Copy the lines below verbatim, beginning with the line that includes "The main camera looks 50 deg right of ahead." and continuing to the end; leave out everything before it.
━━━━━━━━━━━━━━━━
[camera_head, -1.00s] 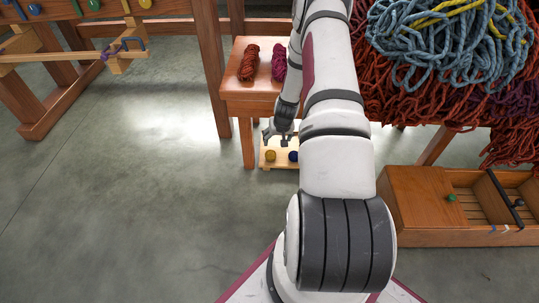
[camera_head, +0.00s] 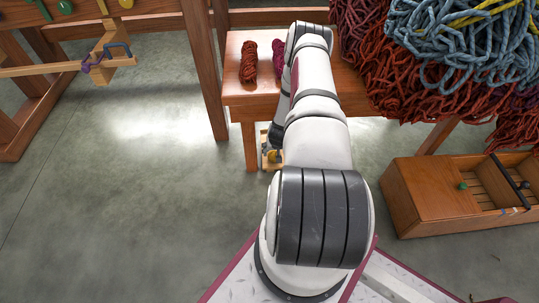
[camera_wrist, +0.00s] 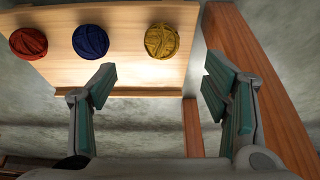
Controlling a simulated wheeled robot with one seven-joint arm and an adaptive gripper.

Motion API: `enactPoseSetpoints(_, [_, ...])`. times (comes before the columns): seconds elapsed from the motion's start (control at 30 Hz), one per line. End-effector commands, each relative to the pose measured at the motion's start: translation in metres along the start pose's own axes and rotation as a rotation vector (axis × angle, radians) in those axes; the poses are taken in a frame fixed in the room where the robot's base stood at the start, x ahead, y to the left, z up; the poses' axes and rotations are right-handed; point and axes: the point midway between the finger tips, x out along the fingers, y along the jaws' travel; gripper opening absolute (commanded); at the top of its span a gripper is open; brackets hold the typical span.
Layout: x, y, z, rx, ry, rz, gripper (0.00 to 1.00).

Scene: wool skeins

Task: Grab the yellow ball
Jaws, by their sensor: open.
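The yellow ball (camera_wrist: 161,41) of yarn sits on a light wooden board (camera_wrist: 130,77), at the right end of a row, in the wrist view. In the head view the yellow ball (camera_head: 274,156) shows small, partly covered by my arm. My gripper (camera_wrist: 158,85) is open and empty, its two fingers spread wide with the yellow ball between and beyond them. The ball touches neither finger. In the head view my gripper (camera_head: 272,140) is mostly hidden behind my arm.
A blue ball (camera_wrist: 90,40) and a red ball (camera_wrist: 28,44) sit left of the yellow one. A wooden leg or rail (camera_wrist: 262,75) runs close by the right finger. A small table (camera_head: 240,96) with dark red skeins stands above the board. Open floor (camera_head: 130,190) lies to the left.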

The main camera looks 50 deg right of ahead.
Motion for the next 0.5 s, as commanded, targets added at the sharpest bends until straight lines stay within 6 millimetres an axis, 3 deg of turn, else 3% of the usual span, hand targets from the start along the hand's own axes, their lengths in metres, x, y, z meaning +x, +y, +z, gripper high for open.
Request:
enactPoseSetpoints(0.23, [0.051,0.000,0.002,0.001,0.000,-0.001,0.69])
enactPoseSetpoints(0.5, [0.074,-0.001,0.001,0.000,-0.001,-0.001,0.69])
━━━━━━━━━━━━━━━━
• RIGHT ANSWER
The main camera looks 50 deg right of ahead.
Motion for the next 0.5 s, as commanded, targets added at the sharpest bends until straight lines stay within 6 millimetres an axis, 3 deg of turn, else 3% of the usual span, hand targets from the start along the hand's own axes, their lengths in metres, x, y, z meaning +x, +y, +z, gripper high for open.
Request:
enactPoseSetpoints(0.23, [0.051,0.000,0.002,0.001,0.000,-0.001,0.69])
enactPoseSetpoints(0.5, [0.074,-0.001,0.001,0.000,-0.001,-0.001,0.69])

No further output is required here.